DeSantis’s big problem was that the GOP electorate loves Trump as the great avatar of their hatred of the political status quo (which they see as beholden to powerful and devious liberal elites). Give this electorate, did it ever make sense to run as “Trump—but more politically adept and administratively competent”? It’s precisely Trump’s opposition to the norms of normal politics and administrative knowledge that makes him appealing. Running as “Trump—but competent” is like trying to create a rock star that is “Elvis—but chaste and subdued.” It reflects a misunderstanding of the product being sold.

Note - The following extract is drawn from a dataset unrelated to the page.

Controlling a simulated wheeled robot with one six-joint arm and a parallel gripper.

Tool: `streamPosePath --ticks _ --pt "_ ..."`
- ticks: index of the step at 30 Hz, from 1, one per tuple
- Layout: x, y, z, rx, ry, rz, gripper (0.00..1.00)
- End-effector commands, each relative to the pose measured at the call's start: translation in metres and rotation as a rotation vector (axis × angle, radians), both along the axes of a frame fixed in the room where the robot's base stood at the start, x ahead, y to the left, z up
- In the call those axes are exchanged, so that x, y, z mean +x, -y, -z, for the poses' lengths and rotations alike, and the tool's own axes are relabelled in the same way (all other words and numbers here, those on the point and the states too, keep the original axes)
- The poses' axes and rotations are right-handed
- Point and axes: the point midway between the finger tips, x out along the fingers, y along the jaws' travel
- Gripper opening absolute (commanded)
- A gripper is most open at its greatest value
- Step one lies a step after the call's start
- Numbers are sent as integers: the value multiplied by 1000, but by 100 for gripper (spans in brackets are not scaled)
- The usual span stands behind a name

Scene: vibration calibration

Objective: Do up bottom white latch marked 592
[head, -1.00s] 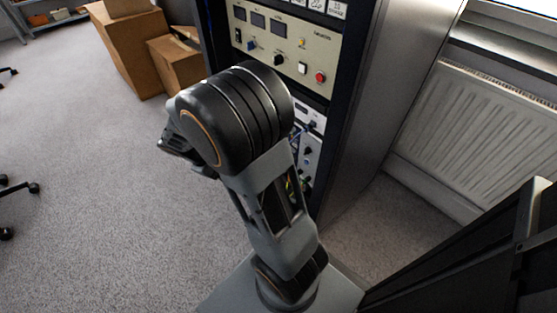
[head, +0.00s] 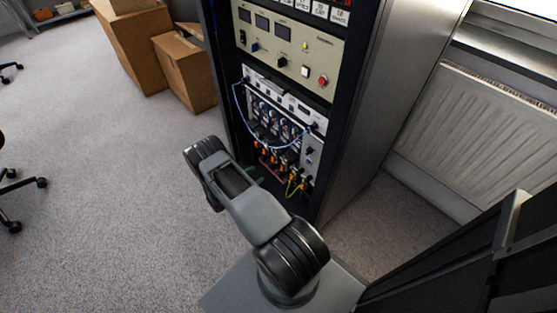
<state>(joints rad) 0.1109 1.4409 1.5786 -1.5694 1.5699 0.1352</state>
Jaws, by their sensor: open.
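The rack's lower unit (head: 282,122) has a pale front with dark modules and coloured cables. No white latch can be picked out on it and no number 592 can be read; the details are too small. My arm is folded low in front of the rack, left of the unit's lower part. A small dark tip that looks like my gripper (head: 256,181) shows past the arm, near the unit's lower left edge and apart from the latch area as far as I can see. Most of the gripper is hidden behind my arm. It is open, with nothing visible in it.
Orange plugs and a yellow-green cable (head: 294,187) hang at the unit's bottom; a blue cable (head: 243,118) loops across its front. A beige panel (head: 290,50) with a red button sits above. Cardboard boxes (head: 185,70) stand behind left. A radiator (head: 480,140) is at right.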

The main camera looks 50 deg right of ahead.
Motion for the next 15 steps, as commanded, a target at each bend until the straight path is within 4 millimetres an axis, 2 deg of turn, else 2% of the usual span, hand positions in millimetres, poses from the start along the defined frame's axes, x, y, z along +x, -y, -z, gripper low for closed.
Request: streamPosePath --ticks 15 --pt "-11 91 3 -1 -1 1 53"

One manifestation of Trump’s anti-system politics is that he doesn’t want to just defeat his rivals; he wants to humiliate them so they stand exposed as craven and weak. Consider the nicknames he gives them: Little Marco (Rubio); Lyin’ Ted (Cruz), Liddle Mike Pence, and Ron DeSanctimonious. These childish gibes are especially harmful to Republicans, because they eventually have to eat their pride and endorse Trump if they want any role in the party’s future. In the case of Cruz, the fact that Trump accused Cruz’s father of being involved in the John F. Kennedy assassination (and called Cruz’s wife ugly) hasn’t stopped Cruz from become a particularly servile lapdog of Trumpism.
Last Sunday, DeSantis commented on Trump’s bullying by telling an Iowa crowd, “You can be the most worthless Republican in America. But if you kiss the ring, he’ll say you’re wonderful.” The governor then added, “You can be the strongest, most dynamic, successful Republican and conservative in America ― but if you don’t kiss that ring, then he’ll try to trash you.”
Exactly one week after these damning words, DeSantis endorsed Trump. In a rare gesture of magnanimity, Trump announced that the nickname Ron DeSanctimonious has been “officially retired.” Since DeSantis was already groveling, there was no need to rub it in.